The climb gets steeper. The path is hard packed mud, with chippings and ballast embedded in it. To my right, woodland drops down steeply towards the river, and I can see interesting paths, but exploration would be at the expense of hard-earned gravity karma, and I stick to my task, slogging up the hill. Most of the time, I stay in the saddle, but my quadriceps and quintriceps are starting to burn, and my breathing is getting heavy.
Soon, I am at the top - I made it without a stop - and I am faced with a choice: carry on along the path, which is now level or slightly descending, or turn left and climb further up a rough grass and mud farm track to the very top of the hill. The hill is the one called Malkin Hill on the link posted later in the thread, and the map suggests I am only 50 metres or so up, but it looks further to me - maybe a trick of perspective, or just wishful thinking. For now, I decide to carry straight on. I’ve earned a rest, so I cruise easily for a while.
To my right, the drop to the river is almost vertical, and through occasional gaps I can see the river. The sound of the weir is surprisingly loud - a constant roar - although I seldom notice it when I am down by the river side. As I continue, and more gaps open up, I see the artificial lakes (the slurry lagoon) and the fishing lakes spread out below. The aqueduct that carries the railway looks different from here, the brick arches silhouetted against the silver blue of the river. This is a good place to be.
The path becomes tarmac, and quite formal, with a narrow apron of mown grass to my left, and occasional wooden benches. Most of the benches are marked as memorials to various deceased citizens of Radcliffe, and, surprisingly, there is little vandalism. It feels like the sort of place where older people can feel safe as they walk, sit, ponder, and take in the view. There are too few such places left.
The path starts to descend, and there are occasional individual steps. I treat these as kerbs and ride down them, but soon they start to come close enough together that I have to be more careful. I manage a few, then see an elderly lady walking ahead of me. Falling off and catapulting my unicycle down the steps at her is too horrible to contemplate, so this is the excuse I need to dismount. As I do so, the lady turns, does a discreet double take and then asks, “How far do you go on that?”
Here is a lady of unusual intelligence: she has asked a question that implies immediate acceptance of the idea that someone might have travelled some distance on a unicycle.
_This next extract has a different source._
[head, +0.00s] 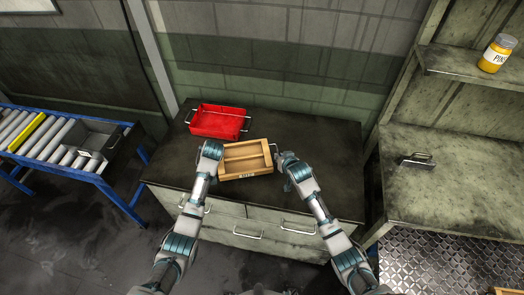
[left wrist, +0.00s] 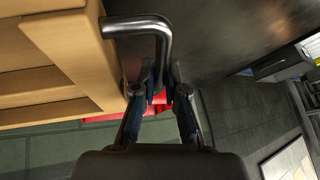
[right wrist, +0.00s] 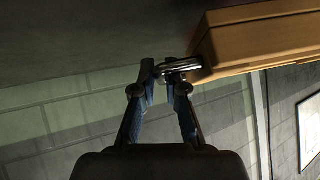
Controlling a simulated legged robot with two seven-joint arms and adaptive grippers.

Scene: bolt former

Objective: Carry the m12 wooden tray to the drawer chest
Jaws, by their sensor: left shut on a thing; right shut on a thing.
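The wooden tray (head: 247,161) is a light wood box with inner dividers and a small label on its front. In the head view it is between my two grippers, over the top of the drawer chest (head: 300,137). I cannot tell whether it touches the top. My left gripper (head: 212,150) is shut on the metal handle at the tray's left end; the handle also shows in the left wrist view (left wrist: 140,25). My right gripper (head: 282,160) is shut on the handle at the right end, seen in the right wrist view (right wrist: 180,66).
A red tray (head: 218,122) with metal handles stands on the chest behind the wooden tray. The chest top is clear to the right. A roller conveyor (head: 45,140) with a grey metal tray (head: 95,138) is at left. A shelf with a yellow jar (head: 496,54) is at right.
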We have a pleasant conversation:
“Oh, usually five or ten miles in an evening, sometimes a bit more.”
“Oh,”(thinks) “Shelford, then?”
“Not far off. I’ve parked opposite the pub on the lane from Shelford to the river.”
She makes no comment, but accepts without question that this is the sort of thing people do on unicycles. I like her.
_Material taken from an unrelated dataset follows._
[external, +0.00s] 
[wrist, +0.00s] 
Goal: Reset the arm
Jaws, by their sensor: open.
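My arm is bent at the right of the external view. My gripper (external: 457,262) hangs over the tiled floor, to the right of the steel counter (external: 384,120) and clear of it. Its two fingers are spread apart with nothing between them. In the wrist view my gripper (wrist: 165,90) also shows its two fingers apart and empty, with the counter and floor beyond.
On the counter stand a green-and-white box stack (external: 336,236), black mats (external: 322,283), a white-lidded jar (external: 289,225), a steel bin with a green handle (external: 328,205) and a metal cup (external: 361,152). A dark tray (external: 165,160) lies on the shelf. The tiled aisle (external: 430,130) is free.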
We chat as we walk down the steps. At the bottom, she asks me which way I’m going. I suggest I may try to get to the river bank. She feels I am unlikely to succeed from here, but wishes me luck.
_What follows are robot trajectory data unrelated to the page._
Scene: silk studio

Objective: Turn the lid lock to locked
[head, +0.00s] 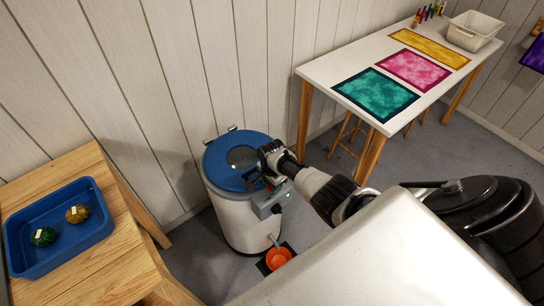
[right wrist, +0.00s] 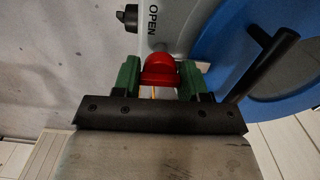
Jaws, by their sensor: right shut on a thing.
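A white drum (head: 243,222) with a blue lid (head: 222,172) stands on the floor beside the wall, and the lid has a round window. My right gripper (head: 268,172) is at the lid's right edge, above a grey box on the drum's side. In the right wrist view, its green fingers (right wrist: 160,76) are shut on a red knob (right wrist: 160,66) on a grey panel (right wrist: 168,22). The panel reads OPEN near a black knob (right wrist: 127,18). The blue lid (right wrist: 222,50) and a black handle (right wrist: 262,62) are to the right. My left gripper is out of view.
A wooden table (head: 98,168) at left holds a blue tray (head: 92,238) with two bundles. A white table (head: 330,75) at the back right carries coloured cloths and a bin (head: 474,30).

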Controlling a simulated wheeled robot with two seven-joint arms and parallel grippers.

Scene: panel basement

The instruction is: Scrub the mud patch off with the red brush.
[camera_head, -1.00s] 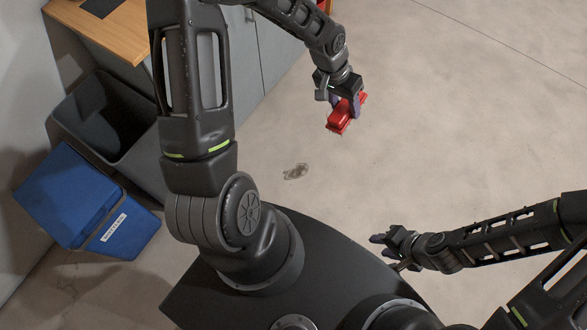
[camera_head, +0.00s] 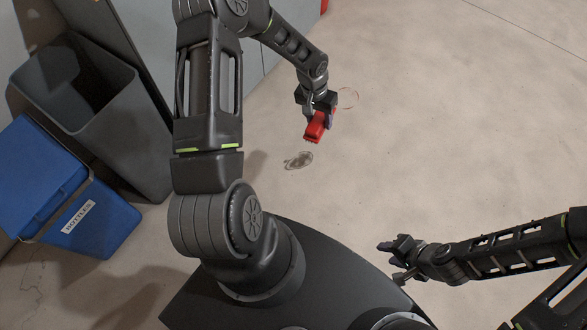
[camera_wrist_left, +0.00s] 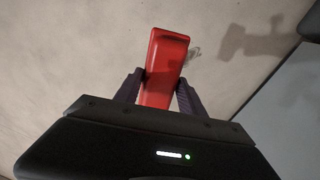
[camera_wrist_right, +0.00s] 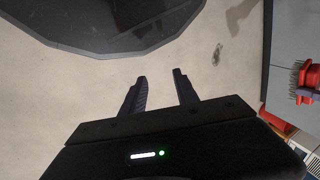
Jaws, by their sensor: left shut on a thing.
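The red brush (camera_head: 319,126) is held between the fingers of my left gripper (camera_head: 320,115), above the floor just up and right of the mud patch. The left wrist view shows the red back of the brush (camera_wrist_left: 163,68) between both fingers, and its shadow apart on the floor. The mud patch (camera_head: 298,160) is a small brownish-grey smear on the floor. It is partly hidden by the brush in the left wrist view (camera_wrist_left: 194,53) and clear in the right wrist view (camera_wrist_right: 217,53). Bristles show under the brush there (camera_wrist_right: 296,80). My right gripper (camera_head: 388,262) is open and empty, lower right.
A dark grey bin (camera_head: 125,130) and a blue lidded bin (camera_head: 105,232) stand at the left beside a grey cabinet (camera_head: 150,25). A thin red ring (camera_head: 348,98) shows on the floor beside my left gripper. The floor to the right is clear.
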I turn right, down a road that leads towards the river. She takes the path opposite.
The road leads straight to the barriers at the entrance to a private mobile home park. I look and see no sign that says, “No entry to unicycles” and feel safe to enter. The park is well maintained, and feels like quite an enclave of civilisation and good order. I feel slightly as if I am intruding, but the one person I pass makes no comment.
There is access to the river bank, but only for a short distance. There is no obvious path or route for me to follow. I turn back, pass the barrier, and set off up the road. To my right is a playground that I used to visit as a teenager (I lived about five miles away) but it has now been greatly improved, with an excellent skateboarding/BMX facility with half pipes and quarter pipes. All that stuff is beyond me, so I carry on, hoping to find a route back to the top of the hill that avoids the steps. There is none, and I turn back, deciding I’ll have to walk up the steps.
I see four or five youths walking towards me. The tallest catches my eye, and it is clear he is about to say something. He comes to the edge of the pavement and I fear he may attempt to push me off. I raise my free hand a little, planning to lash out with the hard palm of my wrist guard if I need to.
“I’ve not seen you round here before…” he says.
Is this a territorial challenge? I decide to take his statement at face value.
“No, I usually ride on the other bank of the river. It’s the first time I’ve come this way.”
“Can you idle?”
An unexpected question! A technical unicycling term! I demonstrate.
“Can you ride backwards?”
“A bit.” I demonstrate.
“How far have you come on that?”
I tell him.
“I once rode my mate’s unicycle to Cropwell Butler.”
I stop and chat with the lads for a while. One is angling for a go on it, but, thinking of the pinned pedals and no quick release on the seat, I make polite excuses.
“Who’s that other guy who’s dead good?”
“Yes, him. He’s wicked. I seen his video.”
“Yes, he’s far far better than I am!”
“You seen unicycle dot com?”
“Yes. Do you go in the forum?”
“Er… sometimes.” (I guess he means no, but hello if I’m wrong!)
We chat for a while longer. One lad is the main spokesman for the group, and clearly knows a bit about unicycling. One of the others keeps his comments to the occasional, “That’s wicked!” or “That’s crazy!”
Eventually, I move on, with the advice ringing in my ears that “I’d hop up those steps.”
Right, I’ll bear that in mind. As I reach the steps, I see the old lady I spoke to before. We exchange greetings like old friends.
I walk up the steps. When I reach the flat bit at the top, I remount and poddle along at a steady pace.